Quand on donne au vélo une vraie place dans la ville, quand on en fait une priorité politique et budgétaire, les habitants suivent. Et pas qu'un peu.

Grenoble et Strasbourg le prouvent; l'écologie municipale appliquée, ça marche. Les deux villes en tête du classement sont dirigées par des écologistes. Le vélo n'est plus un simple moyen de transport, c'est un projet de société.

Les frères Michaux n'ont certes jamais mis les pieds à Grenoble (à notre connaissance). Mais leur héritage y prospère comme nulle part ailleurs. Dans cette ville où même les grands-mères bravent les côtes avec un sourire tranquille, où Vizille, Corenc et Fontaine progressent de plus de 10 % en quelques années, la pédale est devenue bien plus qu'un outil de transport : c'est un art de vivre.

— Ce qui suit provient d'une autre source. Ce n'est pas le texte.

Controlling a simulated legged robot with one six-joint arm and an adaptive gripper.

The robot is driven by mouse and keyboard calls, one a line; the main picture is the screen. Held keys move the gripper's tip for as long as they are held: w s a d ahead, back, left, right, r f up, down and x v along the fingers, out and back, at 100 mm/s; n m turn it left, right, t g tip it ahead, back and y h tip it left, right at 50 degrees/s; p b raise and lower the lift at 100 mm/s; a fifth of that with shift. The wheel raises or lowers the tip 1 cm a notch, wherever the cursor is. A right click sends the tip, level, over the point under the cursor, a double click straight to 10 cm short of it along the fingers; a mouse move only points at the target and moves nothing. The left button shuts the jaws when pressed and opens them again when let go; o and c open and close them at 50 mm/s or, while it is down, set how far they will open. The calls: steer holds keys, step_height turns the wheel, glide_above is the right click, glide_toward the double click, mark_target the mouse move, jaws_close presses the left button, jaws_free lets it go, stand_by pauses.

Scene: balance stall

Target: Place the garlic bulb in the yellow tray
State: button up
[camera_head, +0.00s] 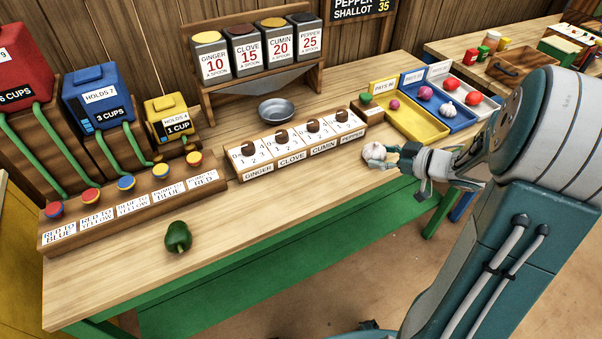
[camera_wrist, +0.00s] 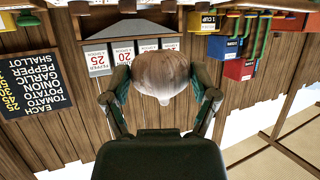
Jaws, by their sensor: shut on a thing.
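The garlic bulb (camera_head: 373,151), whitish, is between the fingers of my gripper (camera_head: 382,161), over the front edge of the wooden counter. In the wrist view the bulb (camera_wrist: 160,74) is held between both fingertips, and my gripper (camera_wrist: 165,92) is shut on it. The yellow tray (camera_head: 424,129) is to the right of and behind my gripper, apart from it. A purple onion (camera_head: 394,104) lies in the yellow tray toward its left side.
A blue tray (camera_head: 462,124) beside the yellow one holds a purple onion and another garlic bulb (camera_head: 448,110); a white tray with tomatoes (camera_head: 473,97) follows. A green pepper (camera_head: 178,236) lies on clear counter at front left.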

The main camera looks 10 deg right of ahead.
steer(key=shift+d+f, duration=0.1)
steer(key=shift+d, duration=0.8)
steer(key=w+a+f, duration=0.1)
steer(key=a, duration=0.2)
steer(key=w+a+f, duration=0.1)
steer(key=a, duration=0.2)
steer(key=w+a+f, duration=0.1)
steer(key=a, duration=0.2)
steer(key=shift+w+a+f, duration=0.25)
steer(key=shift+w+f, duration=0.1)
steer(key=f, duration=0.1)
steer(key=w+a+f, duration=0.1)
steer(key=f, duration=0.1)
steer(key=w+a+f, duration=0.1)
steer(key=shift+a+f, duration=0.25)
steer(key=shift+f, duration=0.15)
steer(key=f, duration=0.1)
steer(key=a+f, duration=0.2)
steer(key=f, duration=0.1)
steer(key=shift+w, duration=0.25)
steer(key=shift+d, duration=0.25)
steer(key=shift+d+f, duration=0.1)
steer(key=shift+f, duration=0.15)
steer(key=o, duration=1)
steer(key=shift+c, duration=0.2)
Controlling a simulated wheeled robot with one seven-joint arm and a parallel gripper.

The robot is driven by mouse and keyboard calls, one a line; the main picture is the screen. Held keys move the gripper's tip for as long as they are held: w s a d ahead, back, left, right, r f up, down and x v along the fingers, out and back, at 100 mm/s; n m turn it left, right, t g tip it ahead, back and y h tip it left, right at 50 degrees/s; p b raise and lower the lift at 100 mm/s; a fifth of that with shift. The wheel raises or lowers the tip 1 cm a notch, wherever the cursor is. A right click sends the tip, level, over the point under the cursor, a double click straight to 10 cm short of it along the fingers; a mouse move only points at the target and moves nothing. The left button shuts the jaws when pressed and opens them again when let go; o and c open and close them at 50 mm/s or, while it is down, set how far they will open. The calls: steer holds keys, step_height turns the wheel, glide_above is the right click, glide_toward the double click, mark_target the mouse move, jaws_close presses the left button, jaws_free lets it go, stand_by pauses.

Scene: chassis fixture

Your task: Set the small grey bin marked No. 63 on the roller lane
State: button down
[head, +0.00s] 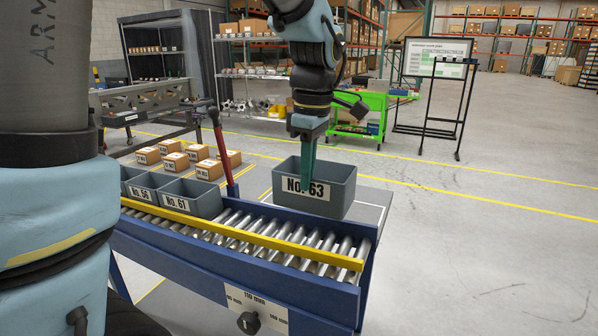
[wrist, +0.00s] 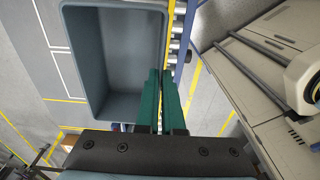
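The small grey bin marked No. 63 (head: 340,199) is upright at the far side of the roller lane (head: 275,232), towards its right end. Its base overlaps the lane's far blue rail in the head view; I cannot tell whether it touches anything below. My gripper (head: 307,172) points down at the bin's label side, one green finger in front of the label. In the wrist view, the green fingers (wrist: 161,100) are close together at the wall of the empty bin (wrist: 110,112), shut on that wall. The rollers (wrist: 179,30) show beside it.
A yellow rail (head: 250,238) runs along the near side. A red lever (head: 222,155) rises behind the bins. The rollers right of No. 61 are bare.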

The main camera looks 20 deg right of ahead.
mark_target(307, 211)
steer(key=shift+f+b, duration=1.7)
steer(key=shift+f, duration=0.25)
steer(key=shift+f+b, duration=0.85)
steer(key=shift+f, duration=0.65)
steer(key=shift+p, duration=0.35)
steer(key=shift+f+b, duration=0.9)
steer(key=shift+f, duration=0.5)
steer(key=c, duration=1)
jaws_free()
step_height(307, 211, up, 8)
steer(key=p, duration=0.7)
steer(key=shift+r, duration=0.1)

Et pendant ce temps, Bar-le-Duc…

Pendant que Grenoble pédale vers l'avenir, Bar-le-Duc continue de préparer sa confiture, excellente, soit dit en passant, et d'honorer la mémoire de ses illustres fils Michaux. La ville peut être fière de son patrimoine historique : sans Pierre et Ernest, nés entre ses murs, le vélo n'existerait tout simplement pas. Mais avoir inventé la pédale et savoir s'en servir au quotidien, ce sont deux talents bien différents.

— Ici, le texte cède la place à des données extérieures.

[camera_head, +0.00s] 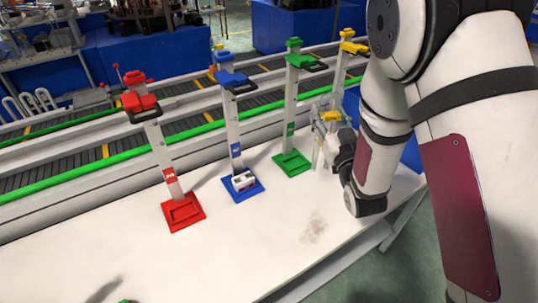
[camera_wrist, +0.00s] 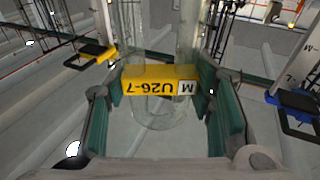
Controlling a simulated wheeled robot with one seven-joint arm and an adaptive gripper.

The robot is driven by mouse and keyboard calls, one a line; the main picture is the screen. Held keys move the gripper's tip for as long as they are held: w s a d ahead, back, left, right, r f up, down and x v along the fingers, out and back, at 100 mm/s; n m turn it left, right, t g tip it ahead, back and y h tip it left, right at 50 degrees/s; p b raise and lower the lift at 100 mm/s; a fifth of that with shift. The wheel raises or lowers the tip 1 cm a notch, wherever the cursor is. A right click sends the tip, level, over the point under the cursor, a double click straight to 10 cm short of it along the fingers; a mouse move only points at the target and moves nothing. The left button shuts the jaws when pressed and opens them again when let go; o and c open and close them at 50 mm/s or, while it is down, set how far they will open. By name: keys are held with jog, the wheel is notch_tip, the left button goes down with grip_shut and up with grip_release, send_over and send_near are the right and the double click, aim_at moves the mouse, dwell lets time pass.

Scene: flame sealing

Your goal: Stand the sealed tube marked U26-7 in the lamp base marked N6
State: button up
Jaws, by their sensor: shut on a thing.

Chacun ses spécialités, chacun son époque. Bar-le-Duc restera à jamais le berceau du vélo moderne. Grenoble, elle, en est devenue le temple contemporain. Peut-être qu'un jour, Bar-le-Duc créera des pistes cyclables à la confiture de groseilles en hommage à ses enfants prodiges ? On ne sait jamais. Ce serait collant, mais original.En attendant, félicitons Grenoble pour cette consécration méritée. Un avenir où l'on respire mieux, où l'on transpire un peu plus, et où l'on se dit que, finalement, ces frères Michaux avaient vraiment vu juste en inventant la pédale.

Merci à eux pour leur invention révolutionnaire. Et bravo à Grenoble de savoir si magistralement s'en servir.

Allez, avouez-le... après avoir lu ça, vous allez ressortir votre vélo du garage, non ? Enfin... si vous n'habitez pas une ville trop pentue.